Stated problem:
Retype the data below without altering anything.

Provided material:
[START]

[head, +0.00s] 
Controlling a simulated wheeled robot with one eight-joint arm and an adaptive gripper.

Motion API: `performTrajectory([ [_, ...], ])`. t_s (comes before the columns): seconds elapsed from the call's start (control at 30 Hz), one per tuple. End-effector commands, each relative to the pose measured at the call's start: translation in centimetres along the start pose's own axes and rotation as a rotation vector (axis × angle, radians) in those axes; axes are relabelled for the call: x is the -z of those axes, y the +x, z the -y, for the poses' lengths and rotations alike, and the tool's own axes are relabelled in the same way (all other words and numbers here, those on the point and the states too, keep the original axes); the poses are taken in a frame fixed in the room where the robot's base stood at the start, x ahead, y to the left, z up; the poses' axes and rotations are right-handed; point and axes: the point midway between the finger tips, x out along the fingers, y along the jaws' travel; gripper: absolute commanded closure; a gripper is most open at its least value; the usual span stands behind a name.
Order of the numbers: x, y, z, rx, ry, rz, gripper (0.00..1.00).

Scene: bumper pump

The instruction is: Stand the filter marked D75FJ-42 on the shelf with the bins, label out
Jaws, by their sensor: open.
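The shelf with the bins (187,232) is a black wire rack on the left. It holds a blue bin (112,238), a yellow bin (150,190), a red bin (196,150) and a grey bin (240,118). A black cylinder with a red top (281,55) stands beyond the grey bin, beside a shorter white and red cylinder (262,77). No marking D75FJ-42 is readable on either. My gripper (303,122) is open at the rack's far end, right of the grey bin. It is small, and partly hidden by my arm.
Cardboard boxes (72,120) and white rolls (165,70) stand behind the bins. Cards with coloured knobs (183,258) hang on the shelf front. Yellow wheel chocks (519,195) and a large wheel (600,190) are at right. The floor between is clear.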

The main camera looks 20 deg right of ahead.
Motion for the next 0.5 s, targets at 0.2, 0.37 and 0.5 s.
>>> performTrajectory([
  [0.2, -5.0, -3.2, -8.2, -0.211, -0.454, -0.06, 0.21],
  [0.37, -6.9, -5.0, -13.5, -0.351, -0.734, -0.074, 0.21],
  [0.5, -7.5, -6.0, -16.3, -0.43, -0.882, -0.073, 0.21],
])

[END]

Full solution:
[head, +0.00s] 
Controlling a simulated wheeled robot with one eight-joint arm and an adaptive gripper.

Motion API: `performTrajectory([ [_, ...], ])`. t_s (comes before the columns): seconds elapsed from the call's start (control at 30 Hz), one per tuple. End-effector commands, each relative to the pose measured at the call's start: translation in centimetres along the start pose's own axes and rotation as a rotation vector (axis × angle, radians) in those axes; axes are relabelled for the call: x is the -z of those axes, y the +x, z the -y, for the poses' lengths and rotations alike, and the tool's own axes are relabelled in the same way (all other words and numbers here, those on the point and the states too, keep the original axes); the poses are taken in a frame fixed in the room where the robot's base stood at the start, x ahead, y to the left, z up; the poses' axes and rotations are right-handed; point and axes: the point midway between the finger tips, x out along the fingers, y along the jaws' travel; gripper: absolute commanded closure; a gripper is most open at its least value; the usual span stands behind a name.
Order of the numbers: x, y, z, rx, ry, rz, gripper (0.00..1.00).

Scene: bumper pump

The instruction is: Stand the filter marked D75FJ-42 on the shelf with the bins, label out
Jaws, by their sensor: open.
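The shelf with the bins (187,232) is a black wire rack on the left. It holds a blue bin (112,238), a yellow bin (150,190), a red bin (196,150) and a grey bin (240,118). A black cylinder with a red top (281,55) stands beyond the grey bin, beside a shorter white and red cylinder (262,77). No marking D75FJ-42 is readable on either. My gripper (303,122) is open at the rack's far end, right of the grey bin. It is small, and partly hidden by my arm.
Cardboard boxes (72,120) and white rolls (165,70) stand behind the bins. Cards with coloured knobs (183,258) hang on the shelf front. Yellow wheel chocks (519,195) and a large wheel (600,190) are at right. The floor between is clear.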

The main camera looks 20 deg right of ahead.
Motion for the next 0.5 s, targets at 0.2, 0.37 and 0.5 s.
>>> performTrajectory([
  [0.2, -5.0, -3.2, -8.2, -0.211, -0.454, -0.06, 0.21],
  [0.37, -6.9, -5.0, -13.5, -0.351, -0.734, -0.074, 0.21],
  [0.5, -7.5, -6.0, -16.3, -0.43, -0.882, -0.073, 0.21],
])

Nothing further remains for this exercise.